** start of THE RECORDS **

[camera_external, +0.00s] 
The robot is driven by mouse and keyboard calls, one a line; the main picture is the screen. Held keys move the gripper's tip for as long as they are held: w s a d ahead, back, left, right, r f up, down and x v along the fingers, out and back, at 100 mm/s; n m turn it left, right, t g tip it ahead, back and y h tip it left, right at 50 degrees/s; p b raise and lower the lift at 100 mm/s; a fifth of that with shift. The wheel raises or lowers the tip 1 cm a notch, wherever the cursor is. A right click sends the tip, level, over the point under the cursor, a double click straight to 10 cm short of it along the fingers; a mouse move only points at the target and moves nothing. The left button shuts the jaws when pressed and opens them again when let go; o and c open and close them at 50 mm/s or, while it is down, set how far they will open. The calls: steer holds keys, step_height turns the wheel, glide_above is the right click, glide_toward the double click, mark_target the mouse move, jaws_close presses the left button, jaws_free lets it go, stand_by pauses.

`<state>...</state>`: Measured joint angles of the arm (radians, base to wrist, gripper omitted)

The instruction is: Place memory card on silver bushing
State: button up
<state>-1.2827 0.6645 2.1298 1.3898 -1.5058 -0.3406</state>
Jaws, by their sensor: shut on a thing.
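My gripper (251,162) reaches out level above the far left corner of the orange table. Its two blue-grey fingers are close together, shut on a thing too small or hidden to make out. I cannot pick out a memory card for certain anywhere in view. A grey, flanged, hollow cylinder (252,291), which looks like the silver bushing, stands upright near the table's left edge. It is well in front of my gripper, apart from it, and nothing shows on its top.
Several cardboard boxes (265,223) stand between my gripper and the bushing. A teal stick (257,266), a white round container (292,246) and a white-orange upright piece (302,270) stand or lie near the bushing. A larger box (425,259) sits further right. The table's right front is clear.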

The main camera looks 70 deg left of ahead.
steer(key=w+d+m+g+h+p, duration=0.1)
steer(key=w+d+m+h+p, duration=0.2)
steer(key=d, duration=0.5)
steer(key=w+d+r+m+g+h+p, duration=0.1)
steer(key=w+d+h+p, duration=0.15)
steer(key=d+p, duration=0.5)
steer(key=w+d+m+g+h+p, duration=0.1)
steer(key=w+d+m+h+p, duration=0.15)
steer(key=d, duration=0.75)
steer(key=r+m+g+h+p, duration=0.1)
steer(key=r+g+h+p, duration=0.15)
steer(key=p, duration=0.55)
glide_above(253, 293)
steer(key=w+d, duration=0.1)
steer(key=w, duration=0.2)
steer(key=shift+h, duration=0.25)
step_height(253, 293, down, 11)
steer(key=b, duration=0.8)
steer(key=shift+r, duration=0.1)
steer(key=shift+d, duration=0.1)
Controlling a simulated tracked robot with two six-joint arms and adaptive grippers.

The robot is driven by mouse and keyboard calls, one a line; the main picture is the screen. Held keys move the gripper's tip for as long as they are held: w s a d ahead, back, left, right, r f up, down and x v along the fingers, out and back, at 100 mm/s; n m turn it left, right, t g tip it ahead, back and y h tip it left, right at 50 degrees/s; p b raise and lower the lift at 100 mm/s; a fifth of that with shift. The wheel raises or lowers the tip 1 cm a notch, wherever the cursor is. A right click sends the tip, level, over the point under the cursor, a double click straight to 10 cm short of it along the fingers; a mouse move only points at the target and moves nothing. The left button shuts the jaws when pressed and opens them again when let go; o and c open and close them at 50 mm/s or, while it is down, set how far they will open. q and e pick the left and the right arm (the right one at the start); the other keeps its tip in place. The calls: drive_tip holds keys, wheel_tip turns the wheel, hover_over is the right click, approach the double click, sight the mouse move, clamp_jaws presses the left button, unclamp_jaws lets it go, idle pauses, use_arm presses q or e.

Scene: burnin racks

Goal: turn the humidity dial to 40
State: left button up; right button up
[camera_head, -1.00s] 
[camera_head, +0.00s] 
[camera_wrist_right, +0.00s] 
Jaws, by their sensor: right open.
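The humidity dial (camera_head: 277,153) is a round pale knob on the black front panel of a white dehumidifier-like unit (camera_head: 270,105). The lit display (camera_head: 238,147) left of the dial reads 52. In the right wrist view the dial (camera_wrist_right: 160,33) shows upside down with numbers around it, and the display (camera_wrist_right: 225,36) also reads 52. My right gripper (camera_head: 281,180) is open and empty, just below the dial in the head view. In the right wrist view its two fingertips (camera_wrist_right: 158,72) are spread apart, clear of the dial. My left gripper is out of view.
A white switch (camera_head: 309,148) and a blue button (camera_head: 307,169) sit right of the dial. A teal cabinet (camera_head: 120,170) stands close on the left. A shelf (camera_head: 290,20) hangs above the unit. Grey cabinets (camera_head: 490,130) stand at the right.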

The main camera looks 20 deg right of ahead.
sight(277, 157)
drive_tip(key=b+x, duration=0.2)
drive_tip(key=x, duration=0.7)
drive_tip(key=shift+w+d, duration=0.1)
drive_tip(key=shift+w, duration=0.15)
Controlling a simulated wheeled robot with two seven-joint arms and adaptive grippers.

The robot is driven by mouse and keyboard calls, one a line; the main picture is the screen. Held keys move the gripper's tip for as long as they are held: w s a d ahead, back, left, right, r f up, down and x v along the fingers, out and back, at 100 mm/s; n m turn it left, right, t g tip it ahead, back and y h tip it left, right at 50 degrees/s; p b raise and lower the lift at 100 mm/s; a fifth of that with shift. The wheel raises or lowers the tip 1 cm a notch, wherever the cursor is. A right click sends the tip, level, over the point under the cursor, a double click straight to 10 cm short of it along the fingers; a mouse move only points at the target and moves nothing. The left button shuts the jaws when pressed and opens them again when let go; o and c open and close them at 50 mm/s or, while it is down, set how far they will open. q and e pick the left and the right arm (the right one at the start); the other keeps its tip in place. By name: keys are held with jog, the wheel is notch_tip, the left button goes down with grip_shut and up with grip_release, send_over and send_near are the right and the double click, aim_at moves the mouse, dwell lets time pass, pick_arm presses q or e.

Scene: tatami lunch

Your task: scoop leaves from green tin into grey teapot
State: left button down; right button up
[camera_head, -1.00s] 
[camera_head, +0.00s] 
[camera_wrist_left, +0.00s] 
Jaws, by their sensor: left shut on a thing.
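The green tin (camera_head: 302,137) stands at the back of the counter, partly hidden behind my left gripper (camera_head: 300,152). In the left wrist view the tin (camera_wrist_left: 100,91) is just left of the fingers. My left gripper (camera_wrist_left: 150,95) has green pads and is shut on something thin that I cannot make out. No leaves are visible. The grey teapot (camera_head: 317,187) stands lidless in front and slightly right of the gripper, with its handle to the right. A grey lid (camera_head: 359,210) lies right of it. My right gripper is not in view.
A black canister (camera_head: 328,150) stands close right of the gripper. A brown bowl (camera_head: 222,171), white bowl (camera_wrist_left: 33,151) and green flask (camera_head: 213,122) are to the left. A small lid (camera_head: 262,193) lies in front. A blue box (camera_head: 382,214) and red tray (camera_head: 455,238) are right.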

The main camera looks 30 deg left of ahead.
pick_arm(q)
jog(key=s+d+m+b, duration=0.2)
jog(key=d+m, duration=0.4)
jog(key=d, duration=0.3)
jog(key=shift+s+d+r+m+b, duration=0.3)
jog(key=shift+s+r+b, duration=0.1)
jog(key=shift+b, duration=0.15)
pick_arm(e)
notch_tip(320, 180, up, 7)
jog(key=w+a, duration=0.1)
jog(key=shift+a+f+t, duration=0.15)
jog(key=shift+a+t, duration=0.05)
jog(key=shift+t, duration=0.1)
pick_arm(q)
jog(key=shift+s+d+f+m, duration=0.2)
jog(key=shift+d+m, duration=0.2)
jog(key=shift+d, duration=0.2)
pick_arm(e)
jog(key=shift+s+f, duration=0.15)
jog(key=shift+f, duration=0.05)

** end of THE RECORDS **

• TASK DESCRIPTION
Transcribe, word for word, every line from the line with "Goal: turn the humidity dial to 40" to the line with "[camera_wrist_right, +0.00s]", inclusive, and output nothing else.

• WORKED ANSWER
Goal: turn the humidity dial to 40
State: left button up; right button up
[camera_head, -1.00s] 
[camera_head, +0.00s] 
[camera_wrist_right, +0.00s] 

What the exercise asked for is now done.